Appeals to responsibility aren't going to sink in to people that are clearly careless

This is a good reminder that just because a server can handle heavy traffic doesn't mean it should be treated like a personal data firehose
Chances of those few people doing very large amounts of downloads reading this are quite small. Basic rate limits on IP level or some other simple fingerprinting would do a lot of good for those edge cases, as those folks are most likely not aware of this happening.

Yes, IP rate limiting is not perfect, but if they have a way of identifying which user is downloading the whole planet every single day, that same user can be throttled as well.

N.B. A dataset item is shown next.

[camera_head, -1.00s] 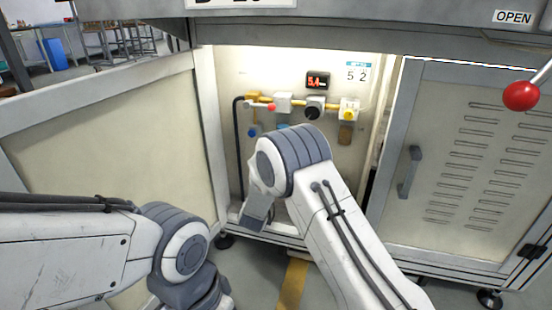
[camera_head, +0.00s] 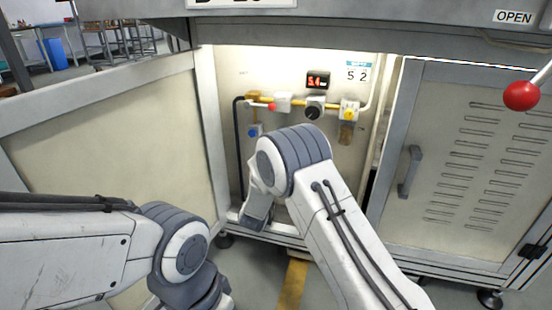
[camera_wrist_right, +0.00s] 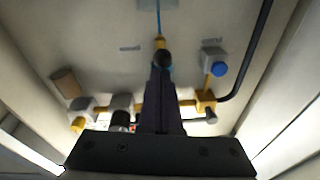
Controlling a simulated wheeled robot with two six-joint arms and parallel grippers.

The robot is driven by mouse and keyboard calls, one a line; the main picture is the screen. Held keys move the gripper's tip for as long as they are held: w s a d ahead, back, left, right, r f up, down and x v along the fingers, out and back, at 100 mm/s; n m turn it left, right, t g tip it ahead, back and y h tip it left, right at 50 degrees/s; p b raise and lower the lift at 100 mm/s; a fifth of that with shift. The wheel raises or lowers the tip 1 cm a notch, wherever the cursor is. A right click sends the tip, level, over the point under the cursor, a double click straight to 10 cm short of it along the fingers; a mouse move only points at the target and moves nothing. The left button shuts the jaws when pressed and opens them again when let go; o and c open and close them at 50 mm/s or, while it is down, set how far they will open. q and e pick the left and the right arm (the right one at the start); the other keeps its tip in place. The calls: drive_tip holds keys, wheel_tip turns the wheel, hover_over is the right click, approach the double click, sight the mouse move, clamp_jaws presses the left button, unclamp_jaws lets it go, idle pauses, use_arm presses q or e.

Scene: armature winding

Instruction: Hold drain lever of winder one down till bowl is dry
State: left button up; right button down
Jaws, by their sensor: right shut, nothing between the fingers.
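Winder one's drain fittings are inside the open, lit cabinet. In the right wrist view my right gripper (camera_wrist_right: 162,70) is shut and empty, its fingers pointing at the fittings. At the fingertips are a dark rounded piece and a brass-coloured fitting (camera_wrist_right: 160,43) with a thin blue tube. I cannot tell whether the fingers touch it, or which part is the drain lever. The fingers hide the bowl area behind them. In the head view a pale block (camera_head: 283,102) sits on the yellow pipe, and my right arm covers what lies below it. My left gripper is out of view.
A red-tipped handle (camera_head: 270,106), black knob (camera_head: 313,113), yellow knob (camera_head: 350,114), brown cylinder (camera_head: 346,135) and blue knob (camera_head: 254,131) are near the pipe. The open door (camera_head: 120,150) and vented panel (camera_head: 470,170) flank the opening.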

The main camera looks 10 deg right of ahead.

Seems to me like the better action would be to implement rate-limiting, rather than complain when people use your resource in ways you don't expect. This is a solved problem.
I wonder if we're going to see more irresponsible software from people vibe coding shit together and running it without even knowing what it's doing.
Oh hey, it's me, the dude downloading italy-latest every 8 seconds!

Maybe not, but I can't help but wonder if anybody on my team (I work for an Italian startup that leverages GeoFabrik quite a bit) might have been a bit too trigger happy with some containerisation experiments. I think we got banned from geofabrik a while ago, and to this day I have no clue what caused the ban; I'd love to be able to understand what it was in order to avoid it in the future.

I've tried calling and e-mailing the contacts listed on geofabrik.de, to no avail. If anybody knows of another way to talk to them and get the ban sorted out, plus ideally discover what it was from us that triggered it, please let me know.

Hey there dude downloading italy-latest every 8 seconds, nice to hear from you. I don't think I saw an email from you at info@geofabrik, could you re-try?
Absolutely, a couple of them got bounced but one should've gone through. I'll retry as soon as I get into the office.

Edit: I sent you the email, it got bounced again with a 550 Administrative Prohibition. Will try my university's account as well.

Edit2: this one seems to have gone through, please let me know if you can't see it.